The Cloud by Bertram Brooker




I was drifting through Paul Dorsey's 'Dali House', and came upon 'The Cloud' by Bertram Brooker. Paul caught my attention when he called Bertram Brooker the best Canadian Painter who ever lived.

Ok, that aside, for we are each entitled to individual opinions. That's what makes the world such an interesting place. But, I found myself taking a long careful look at Brooker's Cloud.

I preface what I am about to write about 'The Cloud' with this quotation by Charles Hill. "They (Brooker’s works) combine abstracted concepts of spiritual awakening and natural phenomena with representational elements.”(Charles C. Hill - Canadian Painting in the Thirties – 1975 – National Gallery of Canada).

To begin, I am unsure of where this painting is set but I don't think that matters a lot, for it is really located in the inner vision of the artist and the imagination of the viewer. That being said, it has a certain Okanagan feeling about it.

On first view, we see a painting that literally rolls and undulates down from the background mountains to the foothills and on down into the rolling shape of the trees and fields.

There is a gentle sublimity about it all. The few hard angles we find are the geometrically cut farm fields on the bottom left where the human presence has attempted to cut order and design into it all. But, for the most part, humanity seems to be a small player in it all. The houses and buildings are small and almost insignficant and there are no people to be seen, and there is no movement of life.

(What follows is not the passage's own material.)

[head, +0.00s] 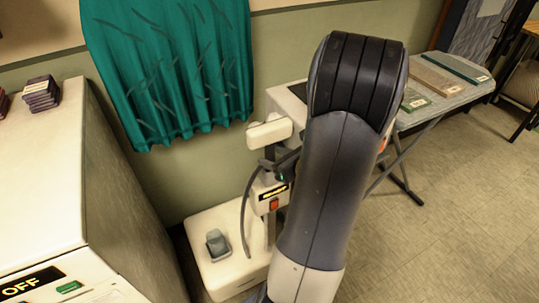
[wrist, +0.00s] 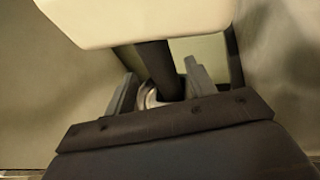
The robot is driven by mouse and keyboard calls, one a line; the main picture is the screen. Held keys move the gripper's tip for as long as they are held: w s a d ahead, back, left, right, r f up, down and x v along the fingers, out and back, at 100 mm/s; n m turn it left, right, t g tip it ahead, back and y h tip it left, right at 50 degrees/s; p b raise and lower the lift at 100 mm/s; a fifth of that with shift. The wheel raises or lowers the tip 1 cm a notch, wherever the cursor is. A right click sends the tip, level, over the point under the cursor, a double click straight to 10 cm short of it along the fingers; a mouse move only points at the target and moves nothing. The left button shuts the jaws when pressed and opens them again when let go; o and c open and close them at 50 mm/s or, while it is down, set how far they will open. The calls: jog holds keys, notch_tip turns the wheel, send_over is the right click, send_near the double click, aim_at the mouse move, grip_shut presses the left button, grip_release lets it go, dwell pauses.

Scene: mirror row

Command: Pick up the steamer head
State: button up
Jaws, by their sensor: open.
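The steamer head (head: 268,132) is a cream block on top of the steamer, seen left of my arm in the head view. In the wrist view its cream body (wrist: 130,18) fills the top, with a dark handle (wrist: 156,65) running down from it. My gripper (wrist: 160,88) is open, with one grey finger on each side of the handle. I cannot tell whether the fingers touch it. In the head view my gripper (head: 286,168) is mostly hidden behind my arm, just below the steamer head.
The steamer's cream base (head: 205,275) stands on the floor, with a dark hose (head: 243,215) and a red switch (head: 274,204). A white cabinet (head: 40,170) is at left. A teal cloth (head: 170,65) hangs behind. An ironing board (head: 445,95) stands at right.

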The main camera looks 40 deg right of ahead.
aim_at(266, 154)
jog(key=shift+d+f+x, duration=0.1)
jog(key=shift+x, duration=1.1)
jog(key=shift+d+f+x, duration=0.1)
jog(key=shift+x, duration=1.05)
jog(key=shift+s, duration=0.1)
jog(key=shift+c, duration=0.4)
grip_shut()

Even these hard angled fields gradually give way to gentle pastures. Human concerns seem to surrender to the unrolling, unending universe.

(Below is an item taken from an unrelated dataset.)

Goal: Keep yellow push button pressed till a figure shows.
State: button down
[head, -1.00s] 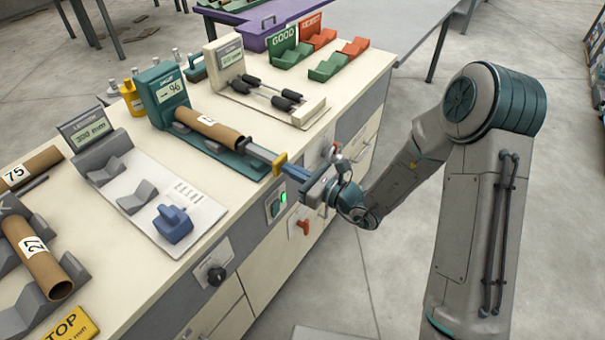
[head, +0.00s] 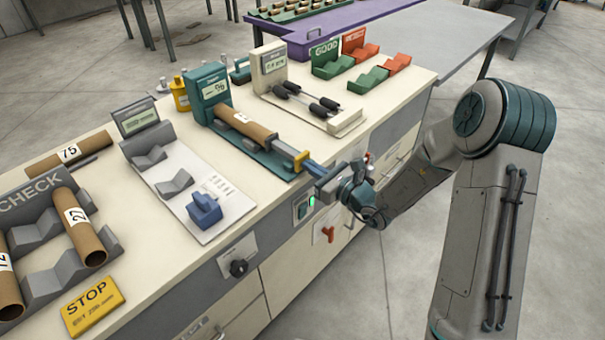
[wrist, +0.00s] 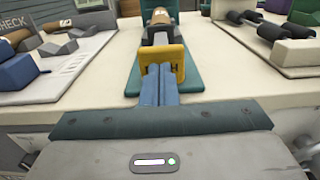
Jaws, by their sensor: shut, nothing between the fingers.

To view 'The Cloud' and Paul's article on Bertram Brooker, please click here.

1 comment:

  1. This is a beautiful painting, regardless of whether or not it is indeed painted by "the best Canadian Painter who ever lived", (I in doubt about that). Was very sorry to learn of the death of Doris McCarthy. I very nearly went on one of those Adventure Cruises to the Arctic that she was one of the guest speakers for about ten years ago - didn't have the money. It would have been very special I think.